7.         Dasar Pemikiran.   Beberapa dasar pemikiran yang melandasi pengkajian pemanfaatan satelit inderaja berupa dasar hukum, dasar teori dan pendapat para pakar, yaitu sebagai berikut :
a.         Dasar Hukum.   Dasar-dasar hukum yang menjadi dasar pemikiran penyusunan naskah kajian ini sebagai berikut:
1)         Space Treaty.   Treaty on Principles Governing the Activities of States in the Exploration and Use of Outer Space, Including the Moon and Other Celestial Bodies 1967.  Ketentuan-ketentuan di dalam Space Treaty 1967 mengatur tata tertib pengguna ruang angkasa untuk kemanusiaan dan perdamaian.   Space Treaty 1967 membatasi diri pada prinsip-prinsip yang sifatnya sangat umum saja.

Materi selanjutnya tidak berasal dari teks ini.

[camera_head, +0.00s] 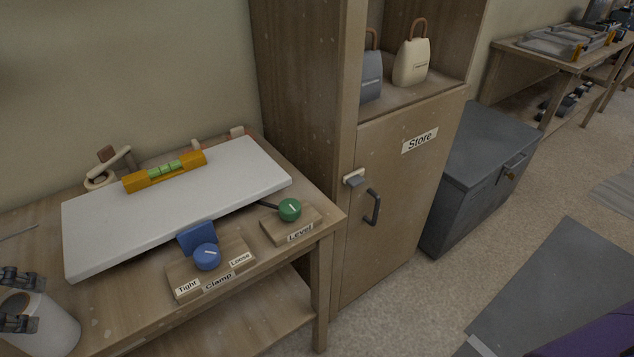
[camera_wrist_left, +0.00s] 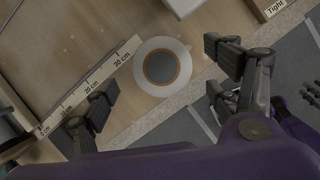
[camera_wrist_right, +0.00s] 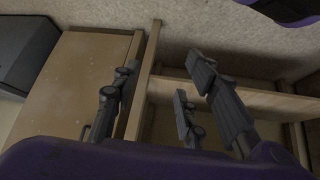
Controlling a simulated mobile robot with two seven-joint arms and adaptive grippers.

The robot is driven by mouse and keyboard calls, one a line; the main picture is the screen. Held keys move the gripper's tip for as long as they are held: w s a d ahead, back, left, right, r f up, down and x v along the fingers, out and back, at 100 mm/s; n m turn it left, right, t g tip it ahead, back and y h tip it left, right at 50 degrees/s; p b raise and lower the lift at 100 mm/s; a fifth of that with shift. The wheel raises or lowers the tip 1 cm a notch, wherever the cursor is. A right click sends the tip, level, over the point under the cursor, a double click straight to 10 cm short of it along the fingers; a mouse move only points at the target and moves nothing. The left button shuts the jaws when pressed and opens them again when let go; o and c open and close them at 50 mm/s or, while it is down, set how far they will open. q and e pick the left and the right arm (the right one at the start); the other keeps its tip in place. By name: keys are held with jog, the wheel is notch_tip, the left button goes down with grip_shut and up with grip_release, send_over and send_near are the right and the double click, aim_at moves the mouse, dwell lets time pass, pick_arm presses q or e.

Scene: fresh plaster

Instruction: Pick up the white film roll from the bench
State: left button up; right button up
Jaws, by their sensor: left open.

Prinsip-prinsip ini berusaha memberi batasan tentang norma-norma yang berkaitan dengan kegiatan negara-negara bilamana mereka melakukan eksplorasi atau eksploitasi ruang angkasa, bulan dan benda-benda langit lainya.[15]
2)         Undang-Undang RI Nomor 16 tahun 2002 tentang pengesahan Space Treaty.   Undang-undang ini menjelaskan tentang Pengesahan Space Treaty yaitu  Treaty on Principles Governing the Activities of States in the Exploration and Use of Outer Space, Including the Moon and Other Celestial Bodies.   Undang-undang Nomor 16 tahun 2002 adalah merupakan keputusan dari Pemerintah dan Legislatif untuk menyatakan berlakunya Space Treaty ke dalam hukum positif (yang berlaku) Indonesia.
3)         Undang-Undang RI Nomor 34 tahun 2004 tentang Tentara Nasional Indonesia.   Didalam Undang-undang no 34 tahun 2004 ini disebutkan tugas pokok TNI dan bagaimana TNI melaksanakan tugas pokoknya tersebut, yaitu dilakukan dengan OMP dan OMSP (pada pasal 7 ayat 2).   Dalam melaksanakan OMP dan OMSP tersebut terdapat kegiatan-kegiatan yang memerlukan dukungan data-data maupun informasi yang dapat dilakukan oleh setelit inderaja, sehingga kemampuan satelit inderaja ini dapat dioptimalkan untuk mendukung operasi meliter tersebut.
4)         Undang-Undang Nomor 1 tahun 2009 tentang Penerbangan.  Keterkaitan Undang-Undang Nomor 1 tahun 2009 dengan pembahasan satelit inderaja adalah Undang-undang Penerbangan mengatur masalah kedaulatan NKRI di ruang udara yang penuh dan complete.  Sehingga terdapat perbedaan cara pandang yaitu untuk wilayah udara (Undang-Undang Penerbangan) merupakan wilayah kedaulatan sedangkan ruang angkasa yang diatur dalam Space Treaty 1967 merupakan wilayah kepentingan.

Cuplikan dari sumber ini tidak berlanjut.